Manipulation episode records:
#####
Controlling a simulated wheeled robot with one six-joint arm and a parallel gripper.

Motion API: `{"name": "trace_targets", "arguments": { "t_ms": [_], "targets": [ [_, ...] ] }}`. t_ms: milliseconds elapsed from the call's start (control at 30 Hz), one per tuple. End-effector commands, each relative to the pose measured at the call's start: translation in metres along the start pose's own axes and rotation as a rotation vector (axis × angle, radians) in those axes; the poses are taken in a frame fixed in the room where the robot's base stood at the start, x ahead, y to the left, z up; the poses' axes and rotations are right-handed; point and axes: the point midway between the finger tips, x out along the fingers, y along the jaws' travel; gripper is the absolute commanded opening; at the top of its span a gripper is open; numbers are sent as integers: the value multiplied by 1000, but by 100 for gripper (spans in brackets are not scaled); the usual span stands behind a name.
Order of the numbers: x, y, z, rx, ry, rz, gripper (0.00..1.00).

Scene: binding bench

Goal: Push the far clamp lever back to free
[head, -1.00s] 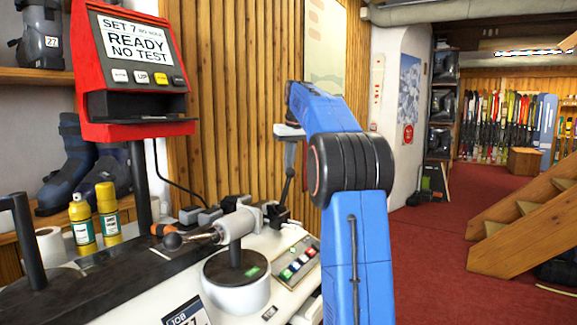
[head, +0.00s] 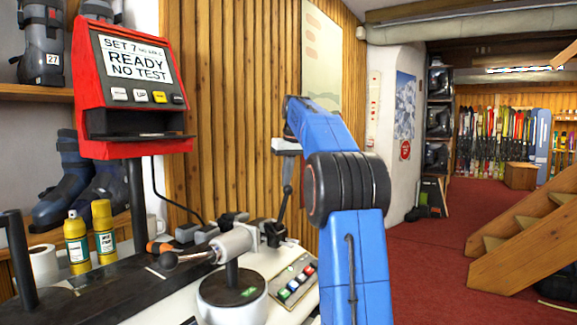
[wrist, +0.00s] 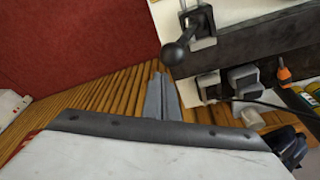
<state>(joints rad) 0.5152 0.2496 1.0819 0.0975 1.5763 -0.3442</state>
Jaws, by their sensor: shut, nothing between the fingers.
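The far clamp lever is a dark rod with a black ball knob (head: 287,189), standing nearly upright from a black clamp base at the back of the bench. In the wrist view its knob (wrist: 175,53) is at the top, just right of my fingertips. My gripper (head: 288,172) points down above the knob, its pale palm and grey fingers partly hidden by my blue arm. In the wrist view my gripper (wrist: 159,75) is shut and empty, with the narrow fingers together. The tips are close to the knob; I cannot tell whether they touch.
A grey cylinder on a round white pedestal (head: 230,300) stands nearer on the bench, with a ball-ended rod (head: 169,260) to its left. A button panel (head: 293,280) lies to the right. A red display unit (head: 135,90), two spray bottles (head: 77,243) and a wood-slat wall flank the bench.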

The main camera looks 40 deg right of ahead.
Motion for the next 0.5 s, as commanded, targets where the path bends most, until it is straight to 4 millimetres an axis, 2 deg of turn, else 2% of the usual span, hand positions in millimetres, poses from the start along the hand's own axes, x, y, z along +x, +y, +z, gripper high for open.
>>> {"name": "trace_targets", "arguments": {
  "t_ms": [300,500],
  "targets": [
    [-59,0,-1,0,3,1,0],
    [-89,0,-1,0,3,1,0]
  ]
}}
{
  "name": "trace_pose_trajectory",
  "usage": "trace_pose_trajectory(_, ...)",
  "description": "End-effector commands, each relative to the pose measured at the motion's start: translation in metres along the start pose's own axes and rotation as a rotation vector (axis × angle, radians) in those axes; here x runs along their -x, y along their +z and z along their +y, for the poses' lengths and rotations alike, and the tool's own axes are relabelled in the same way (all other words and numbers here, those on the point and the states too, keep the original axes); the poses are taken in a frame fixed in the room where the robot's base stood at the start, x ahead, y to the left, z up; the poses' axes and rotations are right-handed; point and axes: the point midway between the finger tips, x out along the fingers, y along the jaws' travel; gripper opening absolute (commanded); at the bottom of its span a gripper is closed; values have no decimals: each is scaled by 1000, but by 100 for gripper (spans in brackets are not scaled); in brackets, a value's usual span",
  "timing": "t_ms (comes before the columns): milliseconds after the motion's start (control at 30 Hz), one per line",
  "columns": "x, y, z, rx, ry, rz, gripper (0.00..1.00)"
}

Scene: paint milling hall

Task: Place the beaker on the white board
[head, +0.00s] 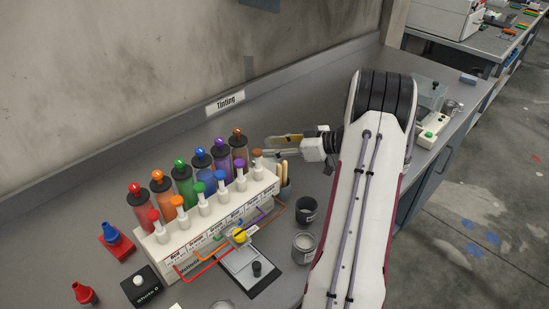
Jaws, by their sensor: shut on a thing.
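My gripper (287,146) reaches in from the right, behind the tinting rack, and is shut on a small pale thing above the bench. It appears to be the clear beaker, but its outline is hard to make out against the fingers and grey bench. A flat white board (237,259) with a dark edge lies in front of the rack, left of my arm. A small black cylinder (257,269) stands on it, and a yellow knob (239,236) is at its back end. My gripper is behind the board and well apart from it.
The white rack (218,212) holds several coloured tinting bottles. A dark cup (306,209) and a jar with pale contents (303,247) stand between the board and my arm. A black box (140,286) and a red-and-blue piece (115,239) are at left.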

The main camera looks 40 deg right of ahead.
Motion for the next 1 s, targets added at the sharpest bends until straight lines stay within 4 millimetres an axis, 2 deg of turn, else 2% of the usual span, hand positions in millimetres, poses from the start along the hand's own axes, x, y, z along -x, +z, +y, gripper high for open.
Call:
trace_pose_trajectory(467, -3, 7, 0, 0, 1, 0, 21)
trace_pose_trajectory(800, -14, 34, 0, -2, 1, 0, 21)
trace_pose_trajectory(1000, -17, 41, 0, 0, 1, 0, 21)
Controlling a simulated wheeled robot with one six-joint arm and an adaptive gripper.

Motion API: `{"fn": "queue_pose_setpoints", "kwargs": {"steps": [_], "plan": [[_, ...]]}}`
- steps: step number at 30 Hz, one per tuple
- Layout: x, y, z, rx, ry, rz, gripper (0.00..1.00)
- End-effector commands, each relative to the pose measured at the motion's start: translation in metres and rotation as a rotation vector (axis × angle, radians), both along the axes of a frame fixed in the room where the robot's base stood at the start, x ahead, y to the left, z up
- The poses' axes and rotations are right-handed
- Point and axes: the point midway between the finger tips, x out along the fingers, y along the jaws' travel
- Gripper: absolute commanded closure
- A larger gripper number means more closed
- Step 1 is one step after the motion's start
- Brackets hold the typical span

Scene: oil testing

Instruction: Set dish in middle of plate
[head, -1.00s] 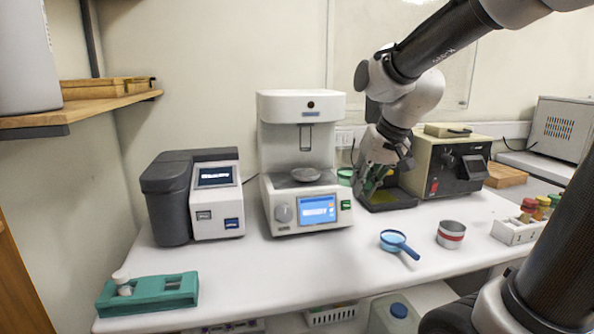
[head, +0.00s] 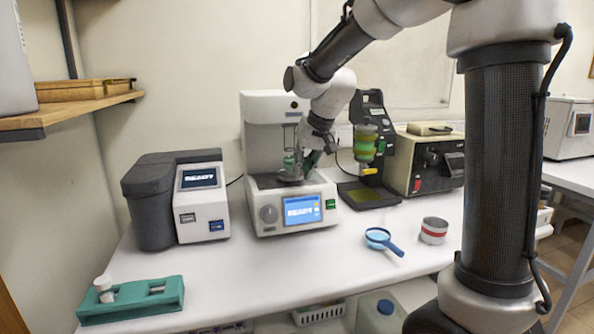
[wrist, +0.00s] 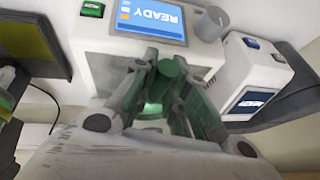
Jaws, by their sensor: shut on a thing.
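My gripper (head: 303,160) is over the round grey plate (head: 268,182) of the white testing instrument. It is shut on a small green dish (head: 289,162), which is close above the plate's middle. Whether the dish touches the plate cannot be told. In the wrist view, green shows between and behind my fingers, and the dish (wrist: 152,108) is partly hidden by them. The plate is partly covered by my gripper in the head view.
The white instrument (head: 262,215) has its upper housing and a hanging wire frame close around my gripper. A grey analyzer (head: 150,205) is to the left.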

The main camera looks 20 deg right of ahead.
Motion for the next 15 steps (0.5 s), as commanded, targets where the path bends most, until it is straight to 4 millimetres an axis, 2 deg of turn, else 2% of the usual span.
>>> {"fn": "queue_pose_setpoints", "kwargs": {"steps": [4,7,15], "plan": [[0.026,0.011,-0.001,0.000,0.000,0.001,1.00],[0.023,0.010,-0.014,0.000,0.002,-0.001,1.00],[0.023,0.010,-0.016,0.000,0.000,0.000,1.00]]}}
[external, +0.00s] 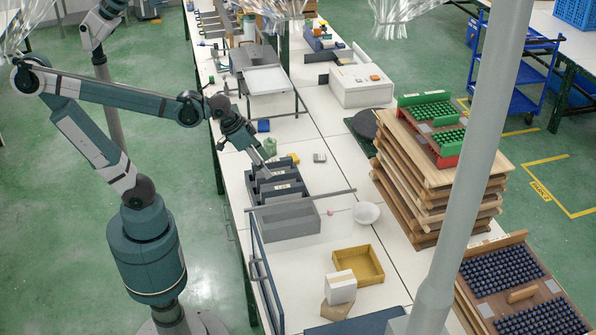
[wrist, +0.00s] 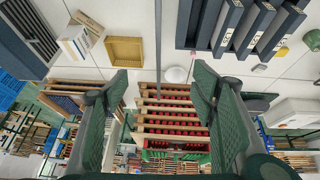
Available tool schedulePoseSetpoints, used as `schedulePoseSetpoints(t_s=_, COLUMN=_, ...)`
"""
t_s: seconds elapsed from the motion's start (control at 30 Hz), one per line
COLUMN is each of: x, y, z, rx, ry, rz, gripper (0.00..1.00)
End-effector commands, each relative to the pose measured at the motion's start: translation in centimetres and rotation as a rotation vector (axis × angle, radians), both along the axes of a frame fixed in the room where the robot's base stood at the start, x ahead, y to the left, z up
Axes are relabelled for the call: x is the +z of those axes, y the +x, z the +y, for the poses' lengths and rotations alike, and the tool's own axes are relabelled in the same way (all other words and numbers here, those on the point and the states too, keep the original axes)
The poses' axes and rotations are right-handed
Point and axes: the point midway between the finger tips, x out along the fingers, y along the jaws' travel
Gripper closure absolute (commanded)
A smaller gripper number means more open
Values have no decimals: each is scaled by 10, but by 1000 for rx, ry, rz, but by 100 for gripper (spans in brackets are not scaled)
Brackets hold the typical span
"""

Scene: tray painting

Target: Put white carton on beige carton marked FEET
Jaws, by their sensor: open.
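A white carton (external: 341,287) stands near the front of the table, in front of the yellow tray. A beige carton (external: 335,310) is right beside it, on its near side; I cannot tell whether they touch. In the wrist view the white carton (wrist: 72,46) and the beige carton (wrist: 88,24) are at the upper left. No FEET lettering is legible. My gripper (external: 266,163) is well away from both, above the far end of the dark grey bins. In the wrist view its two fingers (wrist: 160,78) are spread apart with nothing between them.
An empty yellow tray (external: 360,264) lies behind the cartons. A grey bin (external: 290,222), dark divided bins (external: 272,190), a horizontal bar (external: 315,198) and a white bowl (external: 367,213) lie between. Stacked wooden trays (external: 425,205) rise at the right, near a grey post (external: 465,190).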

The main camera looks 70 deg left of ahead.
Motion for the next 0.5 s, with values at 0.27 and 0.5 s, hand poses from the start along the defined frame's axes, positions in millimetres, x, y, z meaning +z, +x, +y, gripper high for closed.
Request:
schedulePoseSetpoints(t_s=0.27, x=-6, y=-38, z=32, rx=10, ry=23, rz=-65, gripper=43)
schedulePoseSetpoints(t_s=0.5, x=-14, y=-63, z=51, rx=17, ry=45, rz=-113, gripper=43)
#####
SET EXERCISE:
Each line from the line containing "t_s: seconds elapsed" through the line containing "The main camera looks 70 deg left of ahead." is to be transcribed exactly, and no other line.

ANSWER BELOW:
t_s: seconds elapsed from the motion's start (control at 30 Hz), one per line
COLUMN is each of: x, y, z, rx, ry, rz, gripper (0.00..1.00)
End-effector commands, each relative to the pose measured at the motion's start: translation in centimetres and rotation as a rotation vector (axis × angle, radians), both along the axes of a frame fixed in the room where the robot's base stood at the start, x ahead, y to the left, z up
Axes are relabelled for the call: x is the +z of those axes, y the +x, z the +y, for the poses' lengths and rotations alike, and the tool's own axes are relabelled in the same way (all other words and numbers here, those on the point and the states too, keep the original axes)
The poses' axes and rotations are right-handed
Point and axes: the point midway between the finger tips, x out along the fingers, y along the jaws' travel
Gripper closure absolute (commanded)
A smaller gripper number means more open
Values have no decimals: each is scaled by 10, but by 1000 for rx, ry, rz, but by 100 for gripper (spans in brackets are not scaled)
Brackets hold the typical span
"""

Scene: tray painting

Target: Put white carton on beige carton marked FEET
Jaws, by their sensor: open.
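A white carton (external: 341,287) stands near the front of the table, in front of the yellow tray. A beige carton (external: 335,310) is right beside it, on its near side; I cannot tell whether they touch. In the wrist view the white carton (wrist: 72,46) and the beige carton (wrist: 88,24) are at the upper left. No FEET lettering is legible. My gripper (external: 266,163) is well away from both, above the far end of the dark grey bins. In the wrist view its two fingers (wrist: 160,78) are spread apart with nothing between them.
An empty yellow tray (external: 360,264) lies behind the cartons. A grey bin (external: 290,222), dark divided bins (external: 272,190), a horizontal bar (external: 315,198) and a white bowl (external: 367,213) lie between. Stacked wooden trays (external: 425,205) rise at the right, near a grey post (external: 465,190).

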The main camera looks 70 deg left of ahead.

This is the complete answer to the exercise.